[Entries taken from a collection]
▼

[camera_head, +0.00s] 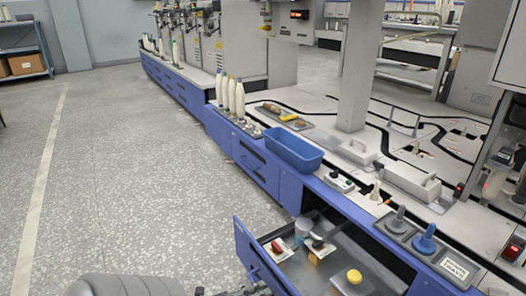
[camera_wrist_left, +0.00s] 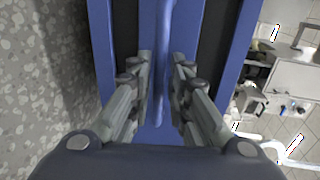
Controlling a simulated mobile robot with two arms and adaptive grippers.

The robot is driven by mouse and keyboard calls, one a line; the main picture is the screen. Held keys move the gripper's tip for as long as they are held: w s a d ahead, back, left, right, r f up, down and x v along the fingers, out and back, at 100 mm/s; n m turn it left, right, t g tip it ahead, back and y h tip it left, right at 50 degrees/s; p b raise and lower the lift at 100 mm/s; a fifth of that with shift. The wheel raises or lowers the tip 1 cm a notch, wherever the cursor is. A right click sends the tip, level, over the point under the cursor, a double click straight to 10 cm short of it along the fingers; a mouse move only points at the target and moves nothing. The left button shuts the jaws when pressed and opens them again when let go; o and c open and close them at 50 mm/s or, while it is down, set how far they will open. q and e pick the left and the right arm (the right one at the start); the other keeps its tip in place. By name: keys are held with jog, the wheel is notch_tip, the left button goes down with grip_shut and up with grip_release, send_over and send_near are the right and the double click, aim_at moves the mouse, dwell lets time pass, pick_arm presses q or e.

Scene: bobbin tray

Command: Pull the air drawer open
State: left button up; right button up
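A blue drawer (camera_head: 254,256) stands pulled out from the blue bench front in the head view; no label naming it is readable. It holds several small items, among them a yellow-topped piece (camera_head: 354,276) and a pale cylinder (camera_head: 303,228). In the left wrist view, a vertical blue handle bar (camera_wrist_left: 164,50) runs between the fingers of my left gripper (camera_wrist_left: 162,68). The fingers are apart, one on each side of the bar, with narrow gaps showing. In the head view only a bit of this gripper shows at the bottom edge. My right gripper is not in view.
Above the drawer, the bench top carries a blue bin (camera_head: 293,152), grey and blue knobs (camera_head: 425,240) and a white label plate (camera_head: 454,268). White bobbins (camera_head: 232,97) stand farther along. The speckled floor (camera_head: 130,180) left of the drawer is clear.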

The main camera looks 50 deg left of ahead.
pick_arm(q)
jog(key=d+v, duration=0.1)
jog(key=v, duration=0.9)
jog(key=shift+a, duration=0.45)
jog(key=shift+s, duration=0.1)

▲
▼

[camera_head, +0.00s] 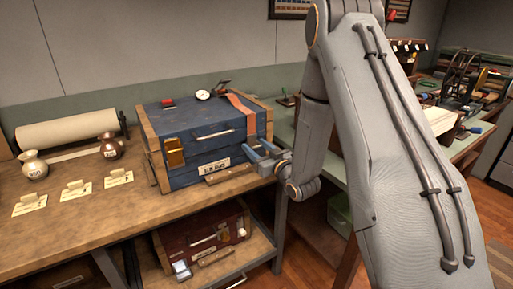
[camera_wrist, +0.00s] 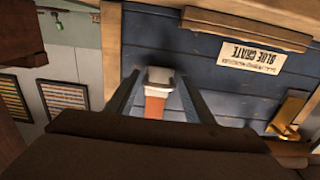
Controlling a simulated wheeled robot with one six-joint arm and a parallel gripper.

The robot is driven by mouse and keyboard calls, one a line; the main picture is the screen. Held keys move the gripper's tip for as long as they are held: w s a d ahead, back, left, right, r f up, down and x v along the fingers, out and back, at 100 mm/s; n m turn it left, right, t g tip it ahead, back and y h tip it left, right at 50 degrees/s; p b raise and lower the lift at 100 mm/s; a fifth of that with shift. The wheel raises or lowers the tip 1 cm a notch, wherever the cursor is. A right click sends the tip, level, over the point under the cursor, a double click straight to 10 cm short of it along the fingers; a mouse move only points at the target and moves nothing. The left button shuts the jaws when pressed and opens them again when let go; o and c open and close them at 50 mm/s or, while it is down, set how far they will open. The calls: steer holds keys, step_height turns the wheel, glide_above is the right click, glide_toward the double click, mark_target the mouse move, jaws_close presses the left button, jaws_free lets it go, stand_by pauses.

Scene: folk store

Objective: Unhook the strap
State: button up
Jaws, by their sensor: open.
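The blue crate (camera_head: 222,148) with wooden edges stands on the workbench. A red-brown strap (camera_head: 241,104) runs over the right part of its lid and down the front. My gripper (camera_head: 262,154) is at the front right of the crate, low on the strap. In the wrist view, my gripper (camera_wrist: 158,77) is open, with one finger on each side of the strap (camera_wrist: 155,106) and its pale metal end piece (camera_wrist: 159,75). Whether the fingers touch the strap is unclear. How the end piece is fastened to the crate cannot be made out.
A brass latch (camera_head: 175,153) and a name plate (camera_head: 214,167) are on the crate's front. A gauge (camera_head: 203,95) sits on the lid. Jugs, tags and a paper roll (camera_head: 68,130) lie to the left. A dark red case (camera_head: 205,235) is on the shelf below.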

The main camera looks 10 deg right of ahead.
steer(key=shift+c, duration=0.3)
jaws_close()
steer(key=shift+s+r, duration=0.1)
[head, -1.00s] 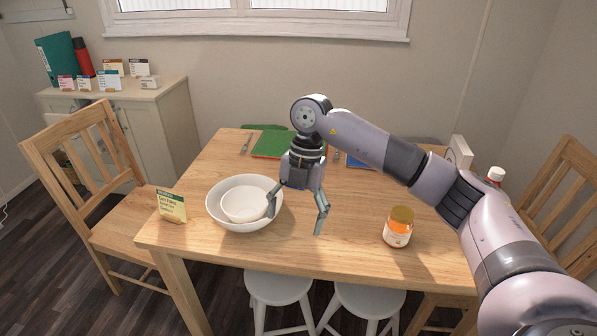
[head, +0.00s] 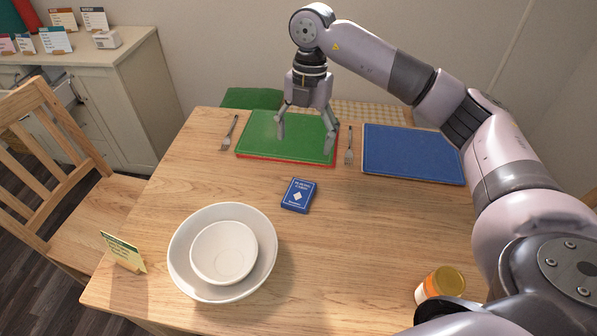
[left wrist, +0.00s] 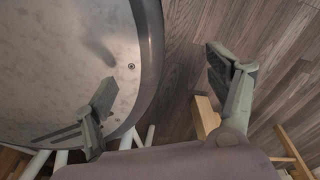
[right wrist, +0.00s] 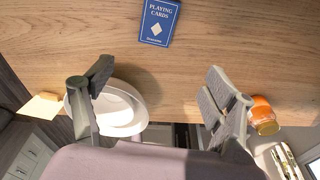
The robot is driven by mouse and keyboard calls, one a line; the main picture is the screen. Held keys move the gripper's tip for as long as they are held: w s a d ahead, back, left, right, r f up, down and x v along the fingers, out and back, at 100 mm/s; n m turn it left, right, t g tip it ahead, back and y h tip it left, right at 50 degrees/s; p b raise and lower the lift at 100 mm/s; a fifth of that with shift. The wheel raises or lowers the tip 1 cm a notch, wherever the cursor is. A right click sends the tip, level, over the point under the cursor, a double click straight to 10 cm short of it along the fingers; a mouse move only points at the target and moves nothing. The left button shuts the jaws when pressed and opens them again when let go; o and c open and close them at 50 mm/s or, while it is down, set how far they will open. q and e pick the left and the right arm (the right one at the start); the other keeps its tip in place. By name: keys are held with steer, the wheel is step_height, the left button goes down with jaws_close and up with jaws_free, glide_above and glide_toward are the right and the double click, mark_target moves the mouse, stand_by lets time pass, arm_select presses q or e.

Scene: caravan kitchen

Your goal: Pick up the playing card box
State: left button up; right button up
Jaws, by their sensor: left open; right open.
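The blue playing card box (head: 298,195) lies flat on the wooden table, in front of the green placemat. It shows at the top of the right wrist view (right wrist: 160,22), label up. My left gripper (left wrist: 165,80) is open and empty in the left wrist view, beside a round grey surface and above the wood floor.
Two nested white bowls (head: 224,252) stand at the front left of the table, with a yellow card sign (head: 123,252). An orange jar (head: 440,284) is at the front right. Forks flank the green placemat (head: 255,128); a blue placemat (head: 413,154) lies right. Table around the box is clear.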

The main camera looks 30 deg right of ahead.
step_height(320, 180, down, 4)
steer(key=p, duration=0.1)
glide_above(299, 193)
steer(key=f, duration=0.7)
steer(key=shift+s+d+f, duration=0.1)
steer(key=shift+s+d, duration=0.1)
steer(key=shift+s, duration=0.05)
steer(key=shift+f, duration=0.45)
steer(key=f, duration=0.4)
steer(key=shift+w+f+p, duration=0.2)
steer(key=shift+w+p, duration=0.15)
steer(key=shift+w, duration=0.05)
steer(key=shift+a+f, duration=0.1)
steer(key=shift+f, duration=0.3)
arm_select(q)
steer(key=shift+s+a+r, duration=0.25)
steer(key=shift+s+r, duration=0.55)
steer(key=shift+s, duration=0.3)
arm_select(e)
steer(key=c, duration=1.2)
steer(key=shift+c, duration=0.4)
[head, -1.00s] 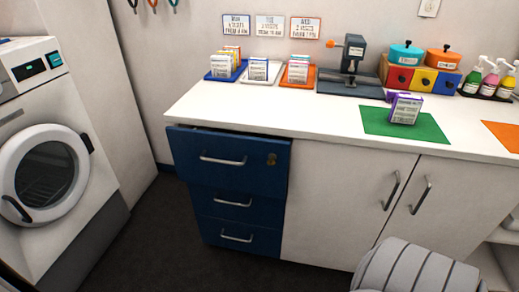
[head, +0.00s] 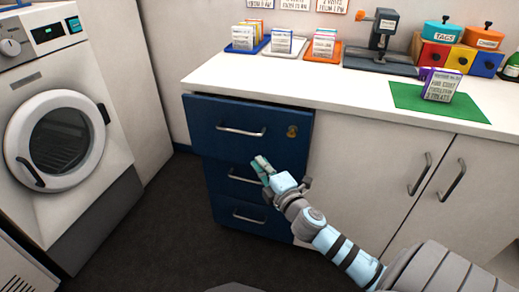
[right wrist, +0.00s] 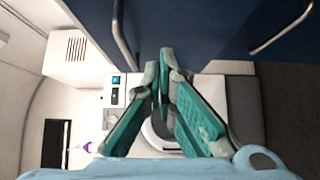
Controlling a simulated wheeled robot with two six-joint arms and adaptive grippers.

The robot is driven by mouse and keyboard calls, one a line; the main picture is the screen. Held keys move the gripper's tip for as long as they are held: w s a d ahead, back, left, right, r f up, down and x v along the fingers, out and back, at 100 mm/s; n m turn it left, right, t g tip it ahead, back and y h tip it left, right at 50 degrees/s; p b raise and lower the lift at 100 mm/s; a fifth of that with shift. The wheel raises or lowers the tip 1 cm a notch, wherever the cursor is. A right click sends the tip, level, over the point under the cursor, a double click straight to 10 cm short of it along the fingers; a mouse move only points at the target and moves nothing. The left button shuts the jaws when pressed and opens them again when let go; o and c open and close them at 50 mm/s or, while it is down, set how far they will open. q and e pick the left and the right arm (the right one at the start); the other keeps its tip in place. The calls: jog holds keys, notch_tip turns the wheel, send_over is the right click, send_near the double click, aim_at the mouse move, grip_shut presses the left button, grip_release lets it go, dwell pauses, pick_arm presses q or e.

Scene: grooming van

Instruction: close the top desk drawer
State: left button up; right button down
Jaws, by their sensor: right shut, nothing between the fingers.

▲

◆ Task requirements:
Figure out how many lines of the data above include "joint", then give the number and nothing more.

◆ Response:
2